Deutsche Bank’s Matthew Luzzetti and LPL Financial’s John Lynch appeared on CNBC’s “Squawk Box” on Monday to discuss some predictions concerning the market, and what else they are watching for during this trading week.
With low rates, and a slowing economy in general, Luzzetti is predicting three more Fed cuts before the end of 2019 (with another in Q1). With this in mind, he believes a more important question comes as a result of the intensified trade tensions that are impacting both the US and China.
“Are additional rate cuts into that environment going to be effective?” Luzzetti asks, also noting that as the ISM Manufacturing Index is sending ominous signals about manufacturing and CapEx, the Fed is taking some insurance against this.
As clarified again, Luzzetti states how he believes the Fed will cut at each of the meetings coming in September, October, and November. With regards to the possible cut that will come in Q1 of 2020, ideally hoping to have inflation rise above 2%, Luzzetti is asked if the Fed would try to get ahead of things by cutting by 50 basis points sometime sooner.
Luzzetti states, “It’s possible, and you’ve seen a bit of a dovish shift even in the more hawkish member.” However, he notes, “I think the data just hasn’t slowed enough at this point to get consensus on the committee for 50 basis points in September.”
Trade Uncertainty Is A Key Driver
Shifting gears to a new question, Luzzetti is asked about thoughts on there being only one in three-quarters of GDP growth next year, going into the election. He explains the cause is CapEx. “Trade uncertainty is a key driver. If you look at the leading indicators, their export orders have plunged, and they’ve been a very good lead indicator for CapEx.”
With the focus turning to whether or not President Trump is willing to have the GDP fall one and three quarters, amid a trade war, while going into re-election, Luzzetti makes it clear he does believe Trump can probably connect the dots and will eventually back off. However, the question then becomes whether or not it is too late and how fast growth could come back as a result.

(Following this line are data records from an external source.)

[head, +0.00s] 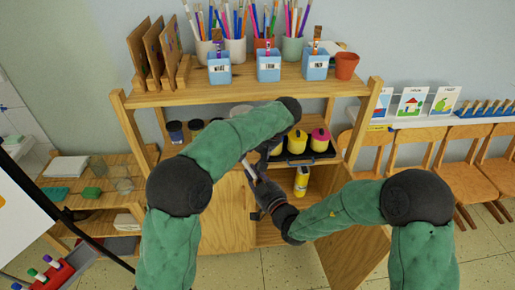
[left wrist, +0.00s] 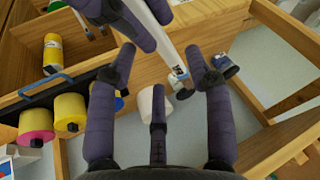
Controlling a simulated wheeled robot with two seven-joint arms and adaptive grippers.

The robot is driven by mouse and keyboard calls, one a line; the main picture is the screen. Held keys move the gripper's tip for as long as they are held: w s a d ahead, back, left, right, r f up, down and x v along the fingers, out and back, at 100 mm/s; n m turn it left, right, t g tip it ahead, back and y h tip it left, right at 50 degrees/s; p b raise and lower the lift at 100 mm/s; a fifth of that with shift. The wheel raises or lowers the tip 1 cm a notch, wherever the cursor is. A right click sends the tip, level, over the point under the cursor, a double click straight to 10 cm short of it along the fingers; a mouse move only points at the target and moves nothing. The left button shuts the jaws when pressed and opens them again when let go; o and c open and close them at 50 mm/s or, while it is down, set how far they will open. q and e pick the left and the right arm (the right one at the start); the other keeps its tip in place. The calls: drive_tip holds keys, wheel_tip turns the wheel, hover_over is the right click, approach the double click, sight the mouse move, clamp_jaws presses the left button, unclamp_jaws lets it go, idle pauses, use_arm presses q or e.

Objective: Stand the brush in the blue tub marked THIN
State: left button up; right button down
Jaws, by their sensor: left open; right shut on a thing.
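Three blue tubs stand on the top shelf in the head view: a left tub (head: 219,74), a middle tub (head: 268,73) and a right tub (head: 315,72). Each has a small label; the middle one seems to read THIN. My right gripper (head: 262,186) is shut on the pale brush (head: 249,170), below the shelf top and in front of the cabinet. My left gripper (head: 262,160) is open close by, partly hidden by its own arm. In the left wrist view the brush (left wrist: 178,55) slants down, its blue-banded end between the open left fingers (left wrist: 163,62); contact is unclear.
Pots of brushes and pencils (head: 236,50) stand behind the tubs, with a terracotta pot (head: 346,66) at the right. A dark tray with yellow and pink paint bottles (head: 320,140) is below. A yellow bottle (head: 301,181) stands in the open cabinet. Chairs (head: 480,180) are at right.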

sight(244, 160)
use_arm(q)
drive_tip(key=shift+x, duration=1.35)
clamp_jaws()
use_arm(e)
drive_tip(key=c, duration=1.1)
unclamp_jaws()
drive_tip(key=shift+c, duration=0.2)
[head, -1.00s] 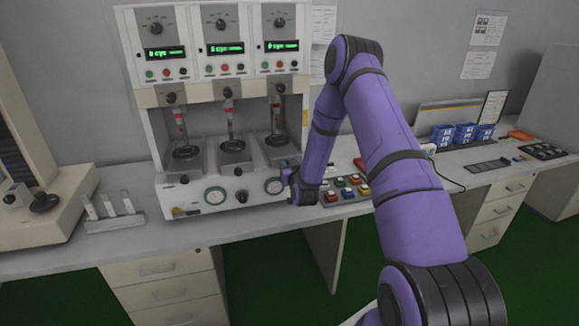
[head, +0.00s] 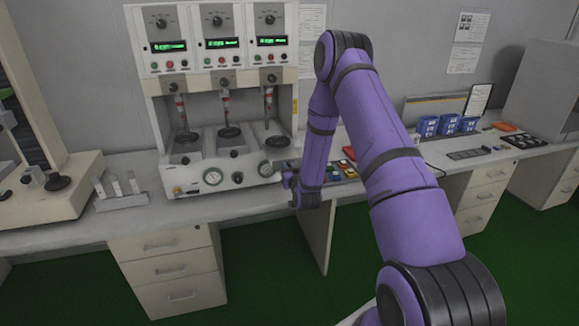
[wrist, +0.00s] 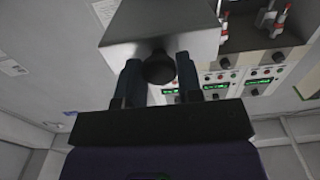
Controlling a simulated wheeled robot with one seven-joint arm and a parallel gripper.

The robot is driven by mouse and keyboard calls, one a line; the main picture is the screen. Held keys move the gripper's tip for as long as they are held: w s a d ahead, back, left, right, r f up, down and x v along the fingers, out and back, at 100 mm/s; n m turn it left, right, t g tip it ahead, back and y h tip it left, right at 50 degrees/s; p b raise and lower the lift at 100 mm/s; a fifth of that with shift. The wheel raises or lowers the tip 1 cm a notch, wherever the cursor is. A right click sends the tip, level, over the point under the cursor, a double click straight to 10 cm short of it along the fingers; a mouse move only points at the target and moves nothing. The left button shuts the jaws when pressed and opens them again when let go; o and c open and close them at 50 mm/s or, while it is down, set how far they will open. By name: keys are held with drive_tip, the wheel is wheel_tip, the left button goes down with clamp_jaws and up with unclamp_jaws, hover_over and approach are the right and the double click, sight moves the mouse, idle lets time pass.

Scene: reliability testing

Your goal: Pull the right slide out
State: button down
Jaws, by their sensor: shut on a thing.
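The right slide is a grey block (wrist: 165,22) with a round black knob (wrist: 159,68) on its front, close up in the wrist view. My gripper (wrist: 159,76) has one dark finger on each side of the knob and is shut on it. In the head view my gripper (head: 287,179) is in front of the machine's right station, and the knob is hidden there. The right slide's dark round plate (head: 277,141) sits further forward than the middle plate (head: 229,132) and left plate (head: 187,137).
The test machine (head: 225,85) stands on a long bench (head: 130,222). Open floor (head: 265,270) lies before the bench.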

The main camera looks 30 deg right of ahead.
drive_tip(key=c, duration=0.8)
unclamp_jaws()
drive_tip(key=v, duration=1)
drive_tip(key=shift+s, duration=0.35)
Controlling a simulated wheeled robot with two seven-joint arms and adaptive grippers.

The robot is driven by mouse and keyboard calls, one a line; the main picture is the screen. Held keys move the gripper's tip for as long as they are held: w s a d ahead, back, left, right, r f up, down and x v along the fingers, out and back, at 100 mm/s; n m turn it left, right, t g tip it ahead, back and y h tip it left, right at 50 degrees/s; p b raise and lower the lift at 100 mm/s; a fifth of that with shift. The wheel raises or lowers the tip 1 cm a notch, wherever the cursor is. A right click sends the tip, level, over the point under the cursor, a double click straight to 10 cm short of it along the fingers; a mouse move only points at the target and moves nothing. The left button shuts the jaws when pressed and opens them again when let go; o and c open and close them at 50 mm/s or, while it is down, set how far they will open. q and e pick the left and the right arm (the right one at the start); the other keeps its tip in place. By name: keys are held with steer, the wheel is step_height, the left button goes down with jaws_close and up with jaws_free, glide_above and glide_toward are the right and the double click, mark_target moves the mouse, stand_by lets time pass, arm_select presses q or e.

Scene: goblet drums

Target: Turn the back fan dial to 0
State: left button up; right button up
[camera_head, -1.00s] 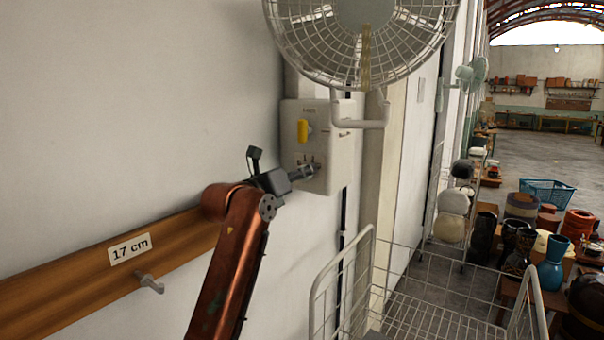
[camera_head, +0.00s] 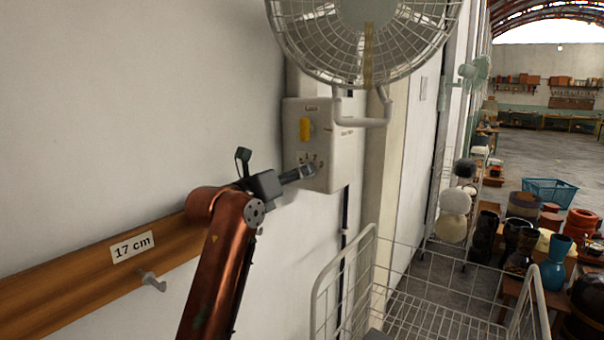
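A pale control box (camera_head: 342,150) is fixed to the wall post under the fan. It has a yellow knob or switch (camera_head: 305,129) on its upper front and small dark markings lower down. A dial is not clearly visible; the lower front is partly covered by my left gripper (camera_head: 309,171). The gripper's tips are at the lower front of the box, below the yellow part. I cannot tell whether they touch it, or whether the fingers are open or shut. My right gripper is not in view.
The caged wall fan (camera_head: 362,40) hangs just above the box on a bent bracket (camera_head: 361,122). A wooden rail (camera_head: 75,285) with a hook (camera_head: 152,282) runs along the wall at left. A white wire basket (camera_head: 430,325) stands below right. Pots crowd the far right.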

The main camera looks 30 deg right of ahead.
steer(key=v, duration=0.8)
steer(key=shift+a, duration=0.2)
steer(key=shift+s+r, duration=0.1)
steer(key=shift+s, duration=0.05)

Moving over to Lynch, the focus takes on a new shape concerning where to stick around as far as locating levels above where the US is right now in the S&P. Lynch, similarly, believes the CapEx is vital.
“We’ve got this trade uncertainty going on, but we still have immediate expensing of a 100%. We have the repatriated assets that have largely… a third of them still need to be invested in CapEx it would appear,” Lynch states. On an industrial standpoint, where an overweight is still maintained, clarity on trade is not going to come anytime soon. Early 2020 is more likely in this regard.
As far as Trump is concerned, Lynch believes clarity will be important not only for possible re-election but a stronger economy for 2020, which is more important.
In discussing how the multiple stays where it is, and basing things on where the S&P earnings come in, Lynch explains, “I think all too often investors get hung up on a 16.5 or 17 historical PE, and I think the PE needs to be looked at on a relative basis; relative to the 10-year Treasury or inflation.”
He continues, “If you look at the 10-year Treasury yield at about 675 since WWII. So, if you can use the same historical data going back on the multiple, you need to use that on rates and inflation.”
Pointing this out, Lynch is noting how the plans to handle dramatically low market interest and inflation rates are acting in a relatively conservative manner, compared to the consensus.